WHAT YOU WILL DO
Repeat the lines that follow, leaving nothing out.

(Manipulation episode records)
####

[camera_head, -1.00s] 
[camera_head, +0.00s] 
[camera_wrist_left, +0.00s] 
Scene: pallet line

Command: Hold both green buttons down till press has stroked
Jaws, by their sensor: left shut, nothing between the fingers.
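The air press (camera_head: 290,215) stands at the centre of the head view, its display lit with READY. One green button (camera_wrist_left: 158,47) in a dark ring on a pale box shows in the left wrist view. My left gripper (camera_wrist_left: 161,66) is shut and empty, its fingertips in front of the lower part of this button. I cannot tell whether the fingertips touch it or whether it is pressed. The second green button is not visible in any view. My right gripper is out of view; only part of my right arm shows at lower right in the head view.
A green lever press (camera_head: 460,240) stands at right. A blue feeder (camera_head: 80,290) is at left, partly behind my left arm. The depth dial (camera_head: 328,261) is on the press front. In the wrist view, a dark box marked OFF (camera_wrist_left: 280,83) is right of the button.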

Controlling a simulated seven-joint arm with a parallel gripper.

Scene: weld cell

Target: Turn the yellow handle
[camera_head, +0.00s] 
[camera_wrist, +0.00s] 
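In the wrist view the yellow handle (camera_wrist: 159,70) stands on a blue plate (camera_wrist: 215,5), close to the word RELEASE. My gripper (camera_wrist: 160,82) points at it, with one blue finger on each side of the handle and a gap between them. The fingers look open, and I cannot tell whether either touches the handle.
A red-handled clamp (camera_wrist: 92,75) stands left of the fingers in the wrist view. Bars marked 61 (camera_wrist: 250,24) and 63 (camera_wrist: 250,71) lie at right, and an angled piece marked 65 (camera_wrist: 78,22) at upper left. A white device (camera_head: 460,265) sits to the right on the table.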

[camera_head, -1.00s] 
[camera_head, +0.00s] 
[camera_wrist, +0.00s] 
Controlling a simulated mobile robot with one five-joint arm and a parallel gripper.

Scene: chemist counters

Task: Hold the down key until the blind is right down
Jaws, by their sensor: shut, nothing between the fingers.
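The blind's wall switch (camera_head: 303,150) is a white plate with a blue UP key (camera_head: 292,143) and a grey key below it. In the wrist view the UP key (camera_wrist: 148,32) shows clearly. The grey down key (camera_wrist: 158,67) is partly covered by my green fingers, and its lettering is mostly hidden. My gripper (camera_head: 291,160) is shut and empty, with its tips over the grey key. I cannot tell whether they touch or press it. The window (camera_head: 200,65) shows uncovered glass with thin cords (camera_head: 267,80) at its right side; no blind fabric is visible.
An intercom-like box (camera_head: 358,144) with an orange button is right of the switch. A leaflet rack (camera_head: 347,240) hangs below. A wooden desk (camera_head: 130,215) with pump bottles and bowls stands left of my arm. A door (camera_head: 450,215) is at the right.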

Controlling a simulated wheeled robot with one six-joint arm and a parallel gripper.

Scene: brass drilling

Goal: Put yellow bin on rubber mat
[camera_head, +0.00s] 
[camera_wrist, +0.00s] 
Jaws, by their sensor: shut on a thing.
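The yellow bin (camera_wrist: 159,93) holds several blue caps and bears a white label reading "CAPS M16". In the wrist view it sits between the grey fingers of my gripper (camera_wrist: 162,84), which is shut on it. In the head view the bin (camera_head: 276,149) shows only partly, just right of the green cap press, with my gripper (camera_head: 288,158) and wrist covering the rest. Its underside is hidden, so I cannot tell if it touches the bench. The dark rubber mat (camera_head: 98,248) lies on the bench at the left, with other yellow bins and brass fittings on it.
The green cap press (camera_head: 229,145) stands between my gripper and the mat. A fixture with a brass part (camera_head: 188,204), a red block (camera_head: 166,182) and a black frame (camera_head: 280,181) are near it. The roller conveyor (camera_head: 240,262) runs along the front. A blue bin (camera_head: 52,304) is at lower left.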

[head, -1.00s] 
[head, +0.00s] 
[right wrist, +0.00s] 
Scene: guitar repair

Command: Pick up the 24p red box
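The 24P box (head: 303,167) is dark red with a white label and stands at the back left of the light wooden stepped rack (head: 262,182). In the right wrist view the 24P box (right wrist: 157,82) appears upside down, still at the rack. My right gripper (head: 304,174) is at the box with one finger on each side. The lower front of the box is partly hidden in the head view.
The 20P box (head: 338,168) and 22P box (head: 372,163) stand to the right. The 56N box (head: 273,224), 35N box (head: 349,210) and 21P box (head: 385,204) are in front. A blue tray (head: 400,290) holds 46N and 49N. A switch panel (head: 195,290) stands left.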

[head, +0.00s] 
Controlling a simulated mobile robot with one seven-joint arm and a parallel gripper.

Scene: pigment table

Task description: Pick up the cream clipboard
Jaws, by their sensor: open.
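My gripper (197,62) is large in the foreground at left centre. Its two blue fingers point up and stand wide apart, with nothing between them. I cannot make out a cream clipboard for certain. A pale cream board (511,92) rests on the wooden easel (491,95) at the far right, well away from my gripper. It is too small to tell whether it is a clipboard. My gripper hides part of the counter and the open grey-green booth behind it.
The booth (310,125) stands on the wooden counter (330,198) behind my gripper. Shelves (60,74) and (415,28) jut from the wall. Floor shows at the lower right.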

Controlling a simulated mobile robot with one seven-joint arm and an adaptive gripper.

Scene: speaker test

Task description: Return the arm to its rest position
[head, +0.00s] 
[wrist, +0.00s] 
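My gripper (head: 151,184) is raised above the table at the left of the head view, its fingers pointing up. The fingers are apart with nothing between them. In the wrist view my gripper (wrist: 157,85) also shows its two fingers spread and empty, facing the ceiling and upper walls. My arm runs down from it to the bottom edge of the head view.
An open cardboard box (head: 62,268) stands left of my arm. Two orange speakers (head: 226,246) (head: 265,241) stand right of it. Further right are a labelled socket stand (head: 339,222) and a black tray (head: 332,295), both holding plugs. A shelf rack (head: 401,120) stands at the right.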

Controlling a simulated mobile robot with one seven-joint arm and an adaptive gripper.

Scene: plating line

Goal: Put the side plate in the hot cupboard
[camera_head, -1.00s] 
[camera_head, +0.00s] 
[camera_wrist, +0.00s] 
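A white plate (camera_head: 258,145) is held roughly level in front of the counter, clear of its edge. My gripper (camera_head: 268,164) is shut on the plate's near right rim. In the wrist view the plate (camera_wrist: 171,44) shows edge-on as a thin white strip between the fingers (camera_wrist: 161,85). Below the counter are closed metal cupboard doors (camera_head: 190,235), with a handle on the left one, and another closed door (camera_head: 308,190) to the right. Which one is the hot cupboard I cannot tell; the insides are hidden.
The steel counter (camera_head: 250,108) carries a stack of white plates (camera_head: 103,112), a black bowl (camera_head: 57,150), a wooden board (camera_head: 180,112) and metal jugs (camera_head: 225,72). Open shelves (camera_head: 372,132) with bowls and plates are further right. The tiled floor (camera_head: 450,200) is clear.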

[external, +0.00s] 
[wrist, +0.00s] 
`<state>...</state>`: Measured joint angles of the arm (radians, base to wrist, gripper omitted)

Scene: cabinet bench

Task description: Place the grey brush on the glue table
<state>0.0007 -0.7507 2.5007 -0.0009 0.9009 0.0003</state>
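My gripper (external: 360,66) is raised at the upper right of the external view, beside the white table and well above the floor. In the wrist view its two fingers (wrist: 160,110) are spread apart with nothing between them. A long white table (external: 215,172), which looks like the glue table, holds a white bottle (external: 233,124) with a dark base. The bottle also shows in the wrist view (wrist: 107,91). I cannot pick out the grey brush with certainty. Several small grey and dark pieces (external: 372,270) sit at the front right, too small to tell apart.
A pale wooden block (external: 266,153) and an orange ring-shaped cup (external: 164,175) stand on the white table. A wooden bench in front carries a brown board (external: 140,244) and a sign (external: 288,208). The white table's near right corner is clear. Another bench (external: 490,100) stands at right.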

####

RESULT
[camera_head, -1.00s] 
[camera_head, +0.00s] 
[camera_wrist_left, +0.00s] 
Scene: pallet line

Command: Hold both green buttons down till press has stroked
Jaws, by their sensor: left shut, nothing between the fingers.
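The air press (camera_head: 290,215) stands at the centre of the head view, its display lit with READY. One green button (camera_wrist_left: 158,47) in a dark ring on a pale box shows in the left wrist view. My left gripper (camera_wrist_left: 161,66) is shut and empty, its fingertips in front of the lower part of this button. I cannot tell whether the fingertips touch it or whether it is pressed. The second green button is not visible in any view. My right gripper is out of view; only part of my right arm shows at lower right in the head view.
A green lever press (camera_head: 460,240) stands at right. A blue feeder (camera_head: 80,290) is at left, partly behind my left arm. The depth dial (camera_head: 328,261) is on the press front. In the wrist view, a dark box marked OFF (camera_wrist_left: 280,83) is right of the button.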

Controlling a simulated seven-joint arm with a parallel gripper.

Scene: weld cell

Target: Turn the yellow handle
[camera_head, +0.00s] 
[camera_wrist, +0.00s] 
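In the wrist view the yellow handle (camera_wrist: 159,70) stands on a blue plate (camera_wrist: 215,5), close to the word RELEASE. My gripper (camera_wrist: 160,82) points at it, with one blue finger on each side of the handle and a gap between them. The fingers look open, and I cannot tell whether either touches the handle.
A red-handled clamp (camera_wrist: 92,75) stands left of the fingers in the wrist view. Bars marked 61 (camera_wrist: 250,24) and 63 (camera_wrist: 250,71) lie at right, and an angled piece marked 65 (camera_wrist: 78,22) at upper left. A white device (camera_head: 460,265) sits to the right on the table.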

[camera_head, -1.00s] 
[camera_head, +0.00s] 
[camera_wrist, +0.00s] 
Controlling a simulated mobile robot with one five-joint arm and a parallel gripper.

Scene: chemist counters

Task: Hold the down key until the blind is right down
Jaws, by their sensor: shut, nothing between the fingers.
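The blind's wall switch (camera_head: 303,150) is a white plate with a blue UP key (camera_head: 292,143) and a grey key below it. In the wrist view the UP key (camera_wrist: 148,32) shows clearly. The grey down key (camera_wrist: 158,67) is partly covered by my green fingers, and its lettering is mostly hidden. My gripper (camera_head: 291,160) is shut and empty, with its tips over the grey key. I cannot tell whether they touch or press it. The window (camera_head: 200,65) shows uncovered glass with thin cords (camera_head: 267,80) at its right side; no blind fabric is visible.
An intercom-like box (camera_head: 358,144) with an orange button is right of the switch. A leaflet rack (camera_head: 347,240) hangs below. A wooden desk (camera_head: 130,215) with pump bottles and bowls stands left of my arm. A door (camera_head: 450,215) is at the right.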

Controlling a simulated wheeled robot with one six-joint arm and a parallel gripper.

Scene: brass drilling

Goal: Put yellow bin on rubber mat
[camera_head, +0.00s] 
[camera_wrist, +0.00s] 
Jaws, by their sensor: shut on a thing.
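The yellow bin (camera_wrist: 159,93) holds several blue caps and bears a white label reading "CAPS M16". In the wrist view it sits between the grey fingers of my gripper (camera_wrist: 162,84), which is shut on it. In the head view the bin (camera_head: 276,149) shows only partly, just right of the green cap press, with my gripper (camera_head: 288,158) and wrist covering the rest. Its underside is hidden, so I cannot tell if it touches the bench. The dark rubber mat (camera_head: 98,248) lies on the bench at the left, with other yellow bins and brass fittings on it.
The green cap press (camera_head: 229,145) stands between my gripper and the mat. A fixture with a brass part (camera_head: 188,204), a red block (camera_head: 166,182) and a black frame (camera_head: 280,181) are near it. The roller conveyor (camera_head: 240,262) runs along the front. A blue bin (camera_head: 52,304) is at lower left.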

[head, -1.00s] 
[head, +0.00s] 
[right wrist, +0.00s] 
Scene: guitar repair

Command: Pick up the 24p red box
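The 24P box (head: 303,167) is dark red with a white label and stands at the back left of the light wooden stepped rack (head: 262,182). In the right wrist view the 24P box (right wrist: 157,82) appears upside down, still at the rack. My right gripper (head: 304,174) is at the box with one finger on each side. The lower front of the box is partly hidden in the head view.
The 20P box (head: 338,168) and 22P box (head: 372,163) stand to the right. The 56N box (head: 273,224), 35N box (head: 349,210) and 21P box (head: 385,204) are in front. A blue tray (head: 400,290) holds 46N and 49N. A switch panel (head: 195,290) stands left.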

[head, +0.00s] 
Controlling a simulated mobile robot with one seven-joint arm and a parallel gripper.

Scene: pigment table

Task description: Pick up the cream clipboard
Jaws, by their sensor: open.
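My gripper (197,62) is large in the foreground at left centre. Its two blue fingers point up and stand wide apart, with nothing between them. I cannot make out a cream clipboard for certain. A pale cream board (511,92) rests on the wooden easel (491,95) at the far right, well away from my gripper. It is too small to tell whether it is a clipboard. My gripper hides part of the counter and the open grey-green booth behind it.
The booth (310,125) stands on the wooden counter (330,198) behind my gripper. Shelves (60,74) and (415,28) jut from the wall. Floor shows at the lower right.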

Controlling a simulated mobile robot with one seven-joint arm and an adaptive gripper.

Scene: speaker test

Task description: Return the arm to its rest position
[head, +0.00s] 
[wrist, +0.00s] 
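My gripper (head: 151,184) is raised above the table at the left of the head view, its fingers pointing up. The fingers are apart with nothing between them. In the wrist view my gripper (wrist: 157,85) also shows its two fingers spread and empty, facing the ceiling and upper walls. My arm runs down from it to the bottom edge of the head view.
An open cardboard box (head: 62,268) stands left of my arm. Two orange speakers (head: 226,246) (head: 265,241) stand right of it. Further right are a labelled socket stand (head: 339,222) and a black tray (head: 332,295), both holding plugs. A shelf rack (head: 401,120) stands at the right.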

Controlling a simulated mobile robot with one seven-joint arm and an adaptive gripper.

Scene: plating line

Goal: Put the side plate in the hot cupboard
[camera_head, -1.00s] 
[camera_head, +0.00s] 
[camera_wrist, +0.00s] 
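A white plate (camera_head: 258,145) is held roughly level in front of the counter, clear of its edge. My gripper (camera_head: 268,164) is shut on the plate's near right rim. In the wrist view the plate (camera_wrist: 171,44) shows edge-on as a thin white strip between the fingers (camera_wrist: 161,85). Below the counter are closed metal cupboard doors (camera_head: 190,235), with a handle on the left one, and another closed door (camera_head: 308,190) to the right. Which one is the hot cupboard I cannot tell; the insides are hidden.
The steel counter (camera_head: 250,108) carries a stack of white plates (camera_head: 103,112), a black bowl (camera_head: 57,150), a wooden board (camera_head: 180,112) and metal jugs (camera_head: 225,72). Open shelves (camera_head: 372,132) with bowls and plates are further right. The tiled floor (camera_head: 450,200) is clear.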

[external, +0.00s] 
[wrist, +0.00s] 
`<state>...</state>`: Measured joint angles of the arm (radians, base to wrist, gripper omitted)

Scene: cabinet bench

Task description: Place the grey brush on the glue table
<state>0.0007 -0.7507 2.5007 -0.0009 0.9009 0.0003</state>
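My gripper (external: 360,66) is raised at the upper right of the external view, beside the white table and well above the floor. In the wrist view its two fingers (wrist: 160,110) are spread apart with nothing between them. A long white table (external: 215,172), which looks like the glue table, holds a white bottle (external: 233,124) with a dark base. The bottle also shows in the wrist view (wrist: 107,91). I cannot pick out the grey brush with certainty. Several small grey and dark pieces (external: 372,270) sit at the front right, too small to tell apart.
A pale wooden block (external: 266,153) and an orange ring-shaped cup (external: 164,175) stand on the white table. A wooden bench in front carries a brown board (external: 140,244) and a sign (external: 288,208). The white table's near right corner is clear. Another bench (external: 490,100) stands at right.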

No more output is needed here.